» STATED EXERCISE:
Show each line from the listing that includes the word "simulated".

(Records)
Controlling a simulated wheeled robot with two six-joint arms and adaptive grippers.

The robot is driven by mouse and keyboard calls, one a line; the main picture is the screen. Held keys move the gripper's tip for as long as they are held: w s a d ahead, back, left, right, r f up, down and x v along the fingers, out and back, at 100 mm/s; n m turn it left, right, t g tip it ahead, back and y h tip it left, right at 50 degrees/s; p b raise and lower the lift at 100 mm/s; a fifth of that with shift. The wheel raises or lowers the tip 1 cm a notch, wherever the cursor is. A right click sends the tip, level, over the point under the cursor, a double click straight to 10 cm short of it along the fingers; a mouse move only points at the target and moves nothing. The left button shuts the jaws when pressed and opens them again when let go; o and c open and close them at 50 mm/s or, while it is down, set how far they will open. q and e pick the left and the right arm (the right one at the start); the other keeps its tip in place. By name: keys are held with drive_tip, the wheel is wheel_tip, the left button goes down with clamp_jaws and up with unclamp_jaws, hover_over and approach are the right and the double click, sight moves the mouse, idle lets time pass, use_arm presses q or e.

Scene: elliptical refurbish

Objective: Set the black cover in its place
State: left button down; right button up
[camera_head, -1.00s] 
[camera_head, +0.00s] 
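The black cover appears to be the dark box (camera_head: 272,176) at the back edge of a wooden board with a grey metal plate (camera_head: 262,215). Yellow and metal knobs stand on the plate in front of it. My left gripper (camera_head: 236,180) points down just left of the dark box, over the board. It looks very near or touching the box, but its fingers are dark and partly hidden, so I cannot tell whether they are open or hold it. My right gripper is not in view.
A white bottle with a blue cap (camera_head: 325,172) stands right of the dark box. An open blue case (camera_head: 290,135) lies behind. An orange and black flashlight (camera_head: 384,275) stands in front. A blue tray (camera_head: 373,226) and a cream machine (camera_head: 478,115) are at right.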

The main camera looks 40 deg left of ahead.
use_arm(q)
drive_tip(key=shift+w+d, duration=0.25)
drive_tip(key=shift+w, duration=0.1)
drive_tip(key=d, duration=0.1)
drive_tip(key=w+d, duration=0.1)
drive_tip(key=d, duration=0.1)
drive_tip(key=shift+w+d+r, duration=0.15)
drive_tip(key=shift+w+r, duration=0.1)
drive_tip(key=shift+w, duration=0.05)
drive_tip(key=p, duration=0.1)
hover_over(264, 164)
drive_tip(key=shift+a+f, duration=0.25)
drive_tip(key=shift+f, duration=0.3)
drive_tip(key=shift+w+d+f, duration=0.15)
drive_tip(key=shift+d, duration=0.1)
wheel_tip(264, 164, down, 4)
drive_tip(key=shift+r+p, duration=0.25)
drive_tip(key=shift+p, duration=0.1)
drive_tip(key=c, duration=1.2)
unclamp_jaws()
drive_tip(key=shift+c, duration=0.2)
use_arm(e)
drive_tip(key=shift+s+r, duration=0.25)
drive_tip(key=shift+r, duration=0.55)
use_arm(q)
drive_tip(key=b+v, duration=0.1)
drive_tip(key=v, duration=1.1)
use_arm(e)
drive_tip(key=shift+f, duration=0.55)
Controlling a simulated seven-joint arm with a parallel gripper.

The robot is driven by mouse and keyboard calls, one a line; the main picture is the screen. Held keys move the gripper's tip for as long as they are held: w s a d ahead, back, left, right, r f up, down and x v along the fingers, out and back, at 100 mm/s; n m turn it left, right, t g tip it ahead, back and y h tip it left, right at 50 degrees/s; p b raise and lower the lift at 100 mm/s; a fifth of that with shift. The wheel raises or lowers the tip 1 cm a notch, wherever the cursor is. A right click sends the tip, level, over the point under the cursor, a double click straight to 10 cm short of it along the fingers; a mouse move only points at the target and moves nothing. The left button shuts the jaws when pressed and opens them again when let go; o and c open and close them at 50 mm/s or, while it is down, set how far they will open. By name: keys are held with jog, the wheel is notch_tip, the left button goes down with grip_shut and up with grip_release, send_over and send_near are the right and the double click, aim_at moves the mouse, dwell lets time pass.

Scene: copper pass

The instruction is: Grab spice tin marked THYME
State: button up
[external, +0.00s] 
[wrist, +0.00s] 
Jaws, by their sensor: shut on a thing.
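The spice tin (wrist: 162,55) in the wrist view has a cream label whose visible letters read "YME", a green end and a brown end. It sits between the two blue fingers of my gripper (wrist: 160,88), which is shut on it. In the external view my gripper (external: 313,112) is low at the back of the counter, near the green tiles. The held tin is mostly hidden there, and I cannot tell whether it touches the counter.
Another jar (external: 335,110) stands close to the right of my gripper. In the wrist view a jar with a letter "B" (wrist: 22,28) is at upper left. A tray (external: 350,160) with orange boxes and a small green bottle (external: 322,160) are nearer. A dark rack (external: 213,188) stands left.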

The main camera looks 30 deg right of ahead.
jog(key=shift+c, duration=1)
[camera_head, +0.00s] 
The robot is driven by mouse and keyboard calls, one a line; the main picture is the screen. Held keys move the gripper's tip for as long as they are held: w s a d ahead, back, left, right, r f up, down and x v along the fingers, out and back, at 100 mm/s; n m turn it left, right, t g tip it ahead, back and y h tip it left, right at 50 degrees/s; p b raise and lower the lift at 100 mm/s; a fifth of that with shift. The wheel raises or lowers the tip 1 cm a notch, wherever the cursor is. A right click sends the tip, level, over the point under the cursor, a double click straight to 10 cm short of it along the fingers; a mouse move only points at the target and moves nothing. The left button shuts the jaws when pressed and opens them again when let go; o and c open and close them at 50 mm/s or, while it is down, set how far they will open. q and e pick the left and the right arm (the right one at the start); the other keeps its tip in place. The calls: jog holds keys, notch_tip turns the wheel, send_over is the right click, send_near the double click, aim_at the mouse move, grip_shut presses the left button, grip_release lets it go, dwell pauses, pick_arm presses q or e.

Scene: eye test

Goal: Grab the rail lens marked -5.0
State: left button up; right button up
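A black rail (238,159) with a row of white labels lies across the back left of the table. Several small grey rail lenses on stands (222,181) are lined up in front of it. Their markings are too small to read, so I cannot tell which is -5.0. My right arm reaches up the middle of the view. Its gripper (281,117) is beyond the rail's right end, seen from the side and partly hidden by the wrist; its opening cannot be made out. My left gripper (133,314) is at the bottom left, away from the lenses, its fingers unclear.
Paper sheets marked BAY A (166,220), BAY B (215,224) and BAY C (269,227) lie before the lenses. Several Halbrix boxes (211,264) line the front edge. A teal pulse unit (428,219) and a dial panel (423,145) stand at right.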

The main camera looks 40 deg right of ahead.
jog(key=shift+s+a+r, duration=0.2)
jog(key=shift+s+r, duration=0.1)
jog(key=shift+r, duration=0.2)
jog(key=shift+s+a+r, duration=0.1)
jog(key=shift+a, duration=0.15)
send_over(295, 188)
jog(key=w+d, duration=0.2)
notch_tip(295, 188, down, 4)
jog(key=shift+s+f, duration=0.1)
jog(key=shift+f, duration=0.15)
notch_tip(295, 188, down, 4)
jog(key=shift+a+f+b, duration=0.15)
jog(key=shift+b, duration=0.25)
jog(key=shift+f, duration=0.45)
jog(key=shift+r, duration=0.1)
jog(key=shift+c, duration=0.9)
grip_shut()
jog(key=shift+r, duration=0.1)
---
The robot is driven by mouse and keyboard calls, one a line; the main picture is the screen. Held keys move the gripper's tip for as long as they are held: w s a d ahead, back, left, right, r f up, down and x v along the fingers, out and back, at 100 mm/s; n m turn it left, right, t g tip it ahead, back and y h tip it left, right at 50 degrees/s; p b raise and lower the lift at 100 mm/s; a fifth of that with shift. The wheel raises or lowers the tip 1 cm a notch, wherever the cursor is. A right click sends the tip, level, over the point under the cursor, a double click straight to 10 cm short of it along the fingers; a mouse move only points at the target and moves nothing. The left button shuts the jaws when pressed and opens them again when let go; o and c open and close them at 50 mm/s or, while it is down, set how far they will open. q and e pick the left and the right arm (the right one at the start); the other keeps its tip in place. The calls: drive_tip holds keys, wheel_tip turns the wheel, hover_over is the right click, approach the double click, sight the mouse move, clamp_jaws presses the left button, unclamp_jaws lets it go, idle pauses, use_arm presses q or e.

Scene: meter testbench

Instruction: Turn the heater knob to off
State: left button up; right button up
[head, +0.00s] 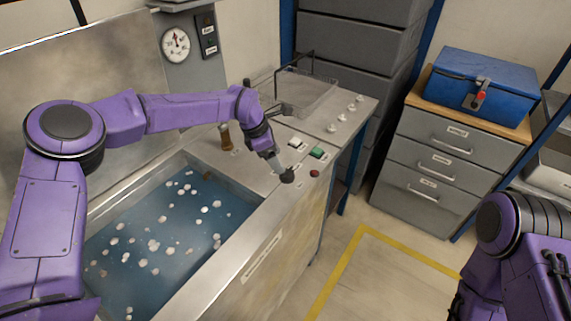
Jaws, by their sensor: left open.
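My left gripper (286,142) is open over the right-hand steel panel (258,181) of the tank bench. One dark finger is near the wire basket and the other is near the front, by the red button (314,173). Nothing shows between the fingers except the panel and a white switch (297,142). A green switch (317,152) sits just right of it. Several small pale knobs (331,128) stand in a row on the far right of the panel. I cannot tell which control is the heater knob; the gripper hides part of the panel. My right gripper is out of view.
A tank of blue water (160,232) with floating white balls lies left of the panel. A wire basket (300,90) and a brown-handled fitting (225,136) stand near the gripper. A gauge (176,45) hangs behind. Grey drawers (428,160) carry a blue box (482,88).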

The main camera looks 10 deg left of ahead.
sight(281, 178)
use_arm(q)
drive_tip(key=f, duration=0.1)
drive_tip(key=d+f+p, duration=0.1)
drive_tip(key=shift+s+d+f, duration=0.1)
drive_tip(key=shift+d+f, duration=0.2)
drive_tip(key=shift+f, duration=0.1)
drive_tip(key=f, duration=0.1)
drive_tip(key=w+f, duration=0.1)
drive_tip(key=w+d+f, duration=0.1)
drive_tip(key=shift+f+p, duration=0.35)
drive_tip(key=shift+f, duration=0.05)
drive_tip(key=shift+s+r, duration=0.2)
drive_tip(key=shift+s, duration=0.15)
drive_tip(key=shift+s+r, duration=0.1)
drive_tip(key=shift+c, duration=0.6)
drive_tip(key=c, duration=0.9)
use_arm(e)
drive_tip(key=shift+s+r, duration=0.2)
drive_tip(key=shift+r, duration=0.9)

» RIGHT ANSWER:
Controlling a simulated wheeled robot with two six-joint arms and adaptive grippers.
Controlling a simulated seven-joint arm with a parallel gripper.

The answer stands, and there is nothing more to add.